Data section:
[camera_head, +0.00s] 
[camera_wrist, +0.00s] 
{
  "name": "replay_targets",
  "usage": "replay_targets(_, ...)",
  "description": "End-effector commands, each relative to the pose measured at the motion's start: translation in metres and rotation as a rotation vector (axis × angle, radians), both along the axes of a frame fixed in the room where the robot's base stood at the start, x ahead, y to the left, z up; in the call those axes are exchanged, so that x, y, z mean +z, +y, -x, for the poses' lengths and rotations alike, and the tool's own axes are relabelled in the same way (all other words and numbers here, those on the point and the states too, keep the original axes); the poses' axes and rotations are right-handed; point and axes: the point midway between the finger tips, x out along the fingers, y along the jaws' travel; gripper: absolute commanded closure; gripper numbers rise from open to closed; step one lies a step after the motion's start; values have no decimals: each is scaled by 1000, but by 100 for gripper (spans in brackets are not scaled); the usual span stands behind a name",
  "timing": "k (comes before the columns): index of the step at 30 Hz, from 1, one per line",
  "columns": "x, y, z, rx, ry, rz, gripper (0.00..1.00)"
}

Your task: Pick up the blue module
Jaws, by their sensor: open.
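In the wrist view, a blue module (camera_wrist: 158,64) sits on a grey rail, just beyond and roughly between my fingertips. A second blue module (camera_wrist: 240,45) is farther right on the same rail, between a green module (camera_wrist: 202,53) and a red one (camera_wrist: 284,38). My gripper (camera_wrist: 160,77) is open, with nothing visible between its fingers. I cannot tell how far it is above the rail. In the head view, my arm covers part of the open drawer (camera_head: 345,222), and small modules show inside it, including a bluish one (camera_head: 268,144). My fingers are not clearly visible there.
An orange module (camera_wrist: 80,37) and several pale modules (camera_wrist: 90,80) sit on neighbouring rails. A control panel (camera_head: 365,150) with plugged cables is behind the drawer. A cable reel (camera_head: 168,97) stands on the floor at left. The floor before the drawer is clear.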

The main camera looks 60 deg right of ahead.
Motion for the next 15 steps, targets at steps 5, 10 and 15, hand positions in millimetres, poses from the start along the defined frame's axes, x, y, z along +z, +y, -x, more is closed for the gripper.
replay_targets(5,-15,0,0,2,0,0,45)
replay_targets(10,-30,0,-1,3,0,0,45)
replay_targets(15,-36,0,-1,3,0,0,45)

The task:
Return the lines above exactly, keeping every word.

Reply to the exercise:
[camera_head, +0.00s] 
[camera_wrist, +0.00s] 
{
  "name": "replay_targets",
  "usage": "replay_targets(_, ...)",
  "description": "End-effector commands, each relative to the pose measured at the motion's start: translation in metres and rotation as a rotation vector (axis × angle, radians), both along the axes of a frame fixed in the room where the robot's base stood at the start, x ahead, y to the left, z up; in the call those axes are exchanged, so that x, y, z mean +z, +y, -x, for the poses' lengths and rotations alike, and the tool's own axes are relabelled in the same way (all other words and numbers here, those on the point and the states too, keep the original axes); the poses' axes and rotations are right-handed; point and axes: the point midway between the finger tips, x out along the fingers, y along the jaws' travel; gripper: absolute commanded closure; gripper numbers rise from open to closed; step one lies a step after the motion's start; values have no decimals: each is scaled by 1000, but by 100 for gripper (spans in brackets are not scaled); the usual span stands behind a name",
  "timing": "k (comes before the columns): index of the step at 30 Hz, from 1, one per line",
  "columns": "x, y, z, rx, ry, rz, gripper (0.00..1.00)"
}

Your task: Pick up the blue module
Jaws, by their sensor: open.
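In the wrist view, a blue module (camera_wrist: 158,64) sits on a grey rail, just beyond and roughly between my fingertips. A second blue module (camera_wrist: 240,45) is farther right on the same rail, between a green module (camera_wrist: 202,53) and a red one (camera_wrist: 284,38). My gripper (camera_wrist: 160,77) is open, with nothing visible between its fingers. I cannot tell how far it is above the rail. In the head view, my arm covers part of the open drawer (camera_head: 345,222), and small modules show inside it, including a bluish one (camera_head: 268,144). My fingers are not clearly visible there.
An orange module (camera_wrist: 80,37) and several pale modules (camera_wrist: 90,80) sit on neighbouring rails. A control panel (camera_head: 365,150) with plugged cables is behind the drawer. A cable reel (camera_head: 168,97) stands on the floor at left. The floor before the drawer is clear.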

The main camera looks 60 deg right of ahead.
Motion for the next 15 steps, targets at steps 5, 10 and 15, hand positions in millimetres, poses from the start along the defined frame's axes, x, y, z along +z, +y, -x, more is closed for the gripper.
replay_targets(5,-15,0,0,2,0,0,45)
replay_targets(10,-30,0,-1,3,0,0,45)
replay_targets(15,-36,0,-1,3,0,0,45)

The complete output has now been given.